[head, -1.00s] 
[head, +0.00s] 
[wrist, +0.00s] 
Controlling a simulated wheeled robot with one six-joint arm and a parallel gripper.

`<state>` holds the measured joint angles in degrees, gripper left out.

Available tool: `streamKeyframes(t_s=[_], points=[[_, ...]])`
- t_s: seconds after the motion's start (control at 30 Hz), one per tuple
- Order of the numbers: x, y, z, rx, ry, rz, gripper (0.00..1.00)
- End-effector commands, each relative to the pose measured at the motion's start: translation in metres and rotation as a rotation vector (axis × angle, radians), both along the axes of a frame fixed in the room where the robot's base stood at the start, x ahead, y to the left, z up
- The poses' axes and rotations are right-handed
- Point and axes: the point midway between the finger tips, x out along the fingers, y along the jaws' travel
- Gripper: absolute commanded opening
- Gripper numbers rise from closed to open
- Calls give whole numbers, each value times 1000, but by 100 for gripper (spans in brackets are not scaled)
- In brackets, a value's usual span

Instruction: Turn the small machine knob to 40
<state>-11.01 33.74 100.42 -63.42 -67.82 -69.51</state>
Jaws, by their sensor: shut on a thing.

---------------

Identify and list each line with the word "state".

*Answer for this exercise*:
`<state>` holds the measured joint angles in degrees, gripper left out.
<state>-11.01 33.74 100.42 -63.42 -67.82 -69.51</state>

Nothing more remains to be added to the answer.